Earlier (week ending Apr 25), Rhode Island (+2,037) and Arkansas (+1,137) surged, while New York (-10,952) and California (-4,677) fell. Net-net: the baton for incremental softening is moving across states and industries. California and Michigan—large, cyclically sensitive hubs—turning up in the latest week is not a footnote.

The Quiet Stress Valve: Workshare Rises

All programs data adds nuance. Total continued weeks claimed fell -72,898 to 1,807,617 (week ending Apr 18), but STC/Workshare claims rose +922, and State Additional Benefits ticked up +249. That’s the “hours, not heads” playbook. Employers preserving headcount while slicing hours supports headline labor tightness (lower continuing claims) but signals margin pressures and slower take-home pay growth. For macro, it tempers wage-push inflation risk; for micro, it raises the odds of revenue stability paired with profitability strain where pricing power is thin.

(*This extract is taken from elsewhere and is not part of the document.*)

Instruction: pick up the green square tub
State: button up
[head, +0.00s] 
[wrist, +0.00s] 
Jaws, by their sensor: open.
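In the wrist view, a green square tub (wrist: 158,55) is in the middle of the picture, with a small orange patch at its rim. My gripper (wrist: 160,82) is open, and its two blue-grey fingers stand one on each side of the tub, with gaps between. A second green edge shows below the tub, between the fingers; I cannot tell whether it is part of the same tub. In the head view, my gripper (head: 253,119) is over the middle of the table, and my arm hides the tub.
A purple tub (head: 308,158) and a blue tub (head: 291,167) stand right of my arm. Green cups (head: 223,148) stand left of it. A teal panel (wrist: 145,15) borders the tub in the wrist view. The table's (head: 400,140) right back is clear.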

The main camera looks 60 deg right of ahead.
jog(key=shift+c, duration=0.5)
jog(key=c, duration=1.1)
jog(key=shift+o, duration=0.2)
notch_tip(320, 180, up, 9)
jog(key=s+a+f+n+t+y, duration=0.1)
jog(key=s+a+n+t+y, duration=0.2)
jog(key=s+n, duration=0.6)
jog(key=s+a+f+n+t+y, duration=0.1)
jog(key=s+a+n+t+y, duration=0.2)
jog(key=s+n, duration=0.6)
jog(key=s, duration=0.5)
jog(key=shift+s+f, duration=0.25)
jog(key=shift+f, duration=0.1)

What This Means for Markets

  • Rates and Fed path: The mix—initial claims firming to 200,000 while insured unemployment holds at 1.2%—leans against urgent easing but doesn’t close the door on cuts if other data soften. Front-end yields should stay sensitive to weekly claims surprises and state dispersion. Expect volatility around prints that challenge the “steady” story.
  • Credit: Still favorable backdrop at the index level given low insured unemployment, but the rise in workshare and the state-level rotation argue for tighter credit selection. Watch cyclicals in California and Michigan supply chains for early spread widening.
  • Equities: Quality tilt remains warranted. Companies with pricing power can offset the “hours, not heads” squeeze; others may see margin drift. Domestic services with steady demand and low labor intensity should outperform if workshare expands.
  • Labor-sensitive sectors: Staffing, logistics, and certain consumer services will feel the state-level crosscurrents first. Early warning indicators: temp help orders, hours worked, and regional Fed labor components.
  • Data to watch next: Whether the +10,000 pop in initial claims repeats; if unadjusted claims keep missing seasonal expectations; and whether California/Michigan remain net adders. Also track whether the 4-week average finally turns up—removing the safe harbor for “steady” headlines.

Positioning Ideas

  • Duration: Keep a barbell—modest front-end exposure to capture any wobble in “steady” claims, paired with intermediate duration to hedge growth scares if the state-level firmness broadens.
  • Equity factor tilt: Favor quality and cash-flow compounders; underweight low-margin cyclicals with high California/Michigan exposure until the state prints cool.
  • Credit: Prefer higher-quality IG within cyclical sectors; in HY, emphasize names with flexible labor models and proven cost pass-through.
  • Hedges: Consider selective downside hedges around weekly claims releases while dispersion remains high; labor-sensitive volatility is cheap insurance.

The Investor Takeaway

The May 7 release sells stability via a falling average and an unchanged 1.2% insured rate. The weekly tape disagrees: initial claims rose to 200,000, unadjusted filings missed a -4.8% seasonal draw by roughly 9,000, and large states turned higher. Beneath the calm surface, employers are trimming hours via workshare and pressure is rotating across regions. For investors, the edge is in the granularity: follow the states, watch the seasonals, and position for a labor market that’s structurally tight but tactically uneasy.